I strongly dislike 2FA and MFA solutions and really they seem to be to be a way for services to protect themselves than to protect me, since if I lose the device they're connected to then I get locked out myself. If they function poorly like Lemmy's early implementation of them, they can lock you out even if you have everything in order.

So when companies try and force 2FA or MFA solutions as mandatory in online applications where there's no additional recovery methods I'm not going to delude myself or go along with the notion they're doing it to protect me, and not themselves. Since those solutions make it likely to lose my account at no loss or harm to them.

Maybe this seems harsh but I've seen how big tech companies handle this aspect and talk about it and I know none of the other things they do come out of legitimate care for their users and I know this isn't ultimately any different.

[–] Telorand@reddthat.com 13 points 5 months ago (1 children)

I appreciate that 2FA can be annoying, but I've personally had my info leaked in various breaches, and (software) 2FA has been the thing that's saved my important accounts. They manage to get as far as the TOTP and stop, because it's an additional lock that's harder to bypass than a static password. It's easy to say it's just a pointless hurdle when you've been lucky enough to have avoided having your data leaked.
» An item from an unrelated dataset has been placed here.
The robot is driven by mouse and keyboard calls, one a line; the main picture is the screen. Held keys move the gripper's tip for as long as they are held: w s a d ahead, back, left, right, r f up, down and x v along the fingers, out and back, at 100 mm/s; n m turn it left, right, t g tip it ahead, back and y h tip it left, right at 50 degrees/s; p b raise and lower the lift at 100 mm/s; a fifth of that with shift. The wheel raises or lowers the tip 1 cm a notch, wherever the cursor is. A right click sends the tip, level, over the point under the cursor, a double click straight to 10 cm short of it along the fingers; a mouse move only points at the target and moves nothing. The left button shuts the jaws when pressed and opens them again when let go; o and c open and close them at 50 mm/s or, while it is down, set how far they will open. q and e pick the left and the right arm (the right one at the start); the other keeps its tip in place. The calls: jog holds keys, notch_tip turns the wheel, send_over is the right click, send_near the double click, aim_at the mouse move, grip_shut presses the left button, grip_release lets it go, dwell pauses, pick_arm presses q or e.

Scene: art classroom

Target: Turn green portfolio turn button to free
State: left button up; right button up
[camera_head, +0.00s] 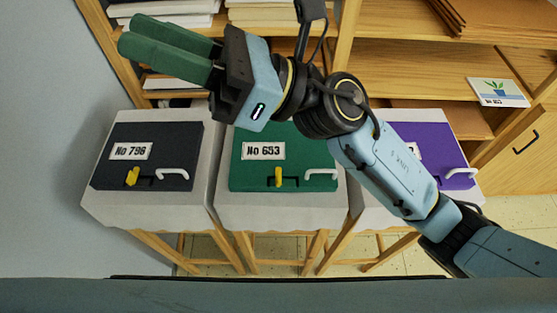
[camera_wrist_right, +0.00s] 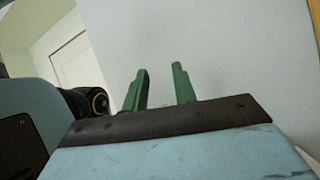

I know none of the other things they do come out of legitimate care for their users and I know this isn't ultimately any different

You are right that companies don't care about users like us, but many of these protocols came from cryptographers and software engineers who do care. The Diffie-Hellman-Merkle key exchange underpins most of public cryptography, and it wasn't created for big business. Regardless, big companies do care about big clients, who are often desirable targets for hackers.

So these locks and protocols exist because a relative few people genuinely care about security, and the big companies implement them as correctly as possible, because they care about not getting sued for negligence by a big client or losing their business.
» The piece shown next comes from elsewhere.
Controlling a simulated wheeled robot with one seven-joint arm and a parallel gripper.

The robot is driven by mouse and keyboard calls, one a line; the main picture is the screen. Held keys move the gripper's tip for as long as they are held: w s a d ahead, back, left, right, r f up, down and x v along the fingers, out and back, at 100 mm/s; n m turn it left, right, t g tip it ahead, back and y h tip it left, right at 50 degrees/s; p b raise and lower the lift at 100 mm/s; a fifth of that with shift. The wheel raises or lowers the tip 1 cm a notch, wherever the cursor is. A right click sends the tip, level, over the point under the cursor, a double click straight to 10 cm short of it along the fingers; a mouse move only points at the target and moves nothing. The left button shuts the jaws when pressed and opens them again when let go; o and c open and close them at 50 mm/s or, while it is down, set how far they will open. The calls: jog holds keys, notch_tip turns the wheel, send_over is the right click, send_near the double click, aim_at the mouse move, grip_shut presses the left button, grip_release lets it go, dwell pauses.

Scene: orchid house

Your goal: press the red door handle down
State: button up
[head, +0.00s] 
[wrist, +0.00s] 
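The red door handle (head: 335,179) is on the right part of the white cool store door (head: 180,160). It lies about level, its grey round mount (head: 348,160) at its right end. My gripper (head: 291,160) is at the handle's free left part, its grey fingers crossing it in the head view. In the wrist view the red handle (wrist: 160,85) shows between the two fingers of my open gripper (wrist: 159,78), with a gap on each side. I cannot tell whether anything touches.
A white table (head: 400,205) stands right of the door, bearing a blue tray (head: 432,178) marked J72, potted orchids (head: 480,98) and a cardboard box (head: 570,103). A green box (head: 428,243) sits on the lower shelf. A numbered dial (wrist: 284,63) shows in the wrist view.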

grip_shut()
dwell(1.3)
You're right to be cynical about corporations, but that doesn't mean we can't get mutual benefit from their self-interest.

[–] Flagstaff@programming.dev 4 points 5 months ago

I've also gotten unexpected TOTP email calls from multiple orgs, yeah.

[–] fxomt@lemmy.dbzer0.com 10 points 5 months ago

I strongly dislike 2FA and MFA solutions and really they seem to be to be a way for services to protect themselves than to protect me, since if I lose the device they’re connected to then I get locked out myself

I use ente auth for 2FA. Is it less secure than hardware authentication? Yes, but at least i can recover if i ever manage to lose everything in a freak accident. Besides, it's more secure than no 2FA :p

Software 2FA is a good middle ground (recoverable yet still secure)

[–] ExtremeDullard@lemmy.sdf.org 11 points 5 months ago* (last edited 5 months ago) (1 children)

I'm all for MFA, but ultimately, a GOOD password - or rather, a good password recipe - that resides in my brain must be included in the mix as far as I'm concerned. Because unlike other forms of authentication, that one can never be extracted, stolen or recovered without torturing me.

So you can have your passwordless future: I'll keep my passwords - in combination with other forms of authentication of course. Passwordless is lesser security for the lazy.

[–] fxomt@lemmy.dbzer0.com 8 points 5 months ago (2 children)

Same, but i find passkeys interesting so i keep watch on them.

[–] 9tr6gyp3@lemmy.world 8 points 5 months ago (1 children)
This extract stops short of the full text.